The Central America bioregion is a biogeographic region comprising southern Mexico and Central America.
Mexico, officially the United Mexican States, is a country in the southern portion of North America. It is bordered to the north by the United States; to the south and west by the Pacific Ocean; to the southeast by Guatemala, Belize, and the Caribbean Sea; and to the east by the Gulf of Mexico. Covering almost 2,000,000 square kilometres (770,000 sq mi), the nation is the fifth largest country in the Americas by total area and the 13th largest independent state in the world. With an estimated population of over 120 million people, the country is the eleventh most populous state and the most populous Spanish-speaking state in the world, while being the second most populous nation in Latin America after Brazil. Mexico is a federation comprising 31 states and Mexico City, a special federal entity that is also the capital city and its most populous city. Other metropolises in the state include Guadalajara, Monterrey, Puebla, Toluca, Tijuana and León.

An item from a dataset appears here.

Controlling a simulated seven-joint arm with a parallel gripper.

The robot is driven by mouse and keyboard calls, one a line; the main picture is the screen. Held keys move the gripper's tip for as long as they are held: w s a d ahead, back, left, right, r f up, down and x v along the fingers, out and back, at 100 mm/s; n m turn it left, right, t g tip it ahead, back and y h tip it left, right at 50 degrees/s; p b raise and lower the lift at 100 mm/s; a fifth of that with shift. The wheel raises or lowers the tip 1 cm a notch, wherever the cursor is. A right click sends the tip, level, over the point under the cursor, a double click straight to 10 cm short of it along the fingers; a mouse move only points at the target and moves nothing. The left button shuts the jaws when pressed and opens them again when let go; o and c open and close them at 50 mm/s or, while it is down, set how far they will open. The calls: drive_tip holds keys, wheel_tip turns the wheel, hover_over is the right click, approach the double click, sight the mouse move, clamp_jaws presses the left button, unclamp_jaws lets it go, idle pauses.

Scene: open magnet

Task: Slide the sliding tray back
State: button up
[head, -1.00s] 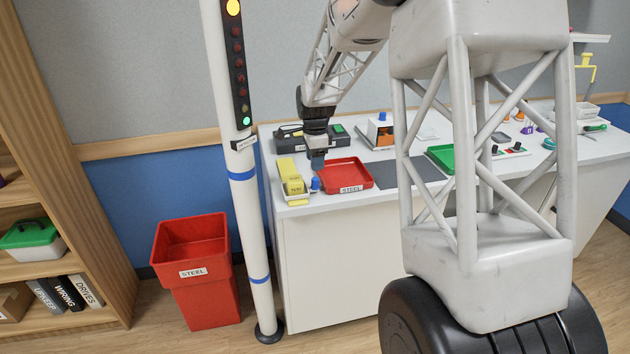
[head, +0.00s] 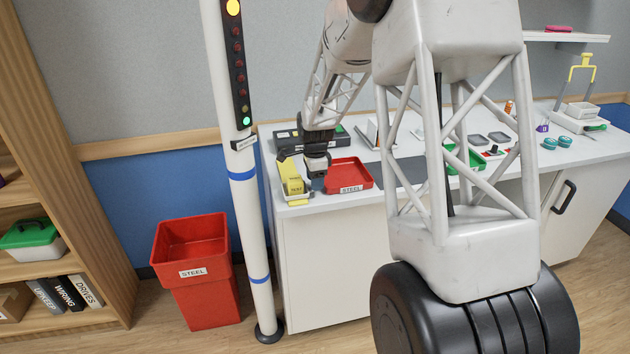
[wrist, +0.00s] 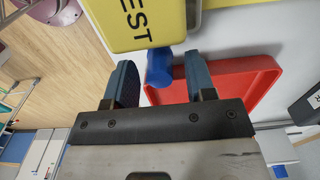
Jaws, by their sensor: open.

Central America is located on the southern tip of North America, or is sometimes defined as a subcontinent of the Americas, bordered by Mexico to the north, Colombia to the southeast, the Caribbean Sea to the east, and the Pacific Ocean to the west and south. Central America consists of seven countries: Belize, Costa Rica, El Salvador, Guatemala, Honduras, Nicaragua, and Panama. The combined population of Central America has been estimated to be 41,739,000 and 42,688,190.
The bioregion covers the southern portion of Mexico, all of Belize, Costa Rica, El Salvador, Guatemala, Honduras, and Nicaragua, and all but easternmost Panama.
Belize is a country located on the eastern coast of Central America. Belize is bordered on the northwest by Mexico, on the east by the Caribbean Sea, and on the south and west by Guatemala. It has an area of 22,970 square kilometres (8,867 sq mi) and a population of 387,879 (2017). Its mainland is about 180 mi (290 km) long and 68 mi (110 km) wide. It has the lowest population and population density in Central America. The country's population growth rate of 1.87% per year (2015) is the second highest in the region and one of the highest in the Western Hemisphere.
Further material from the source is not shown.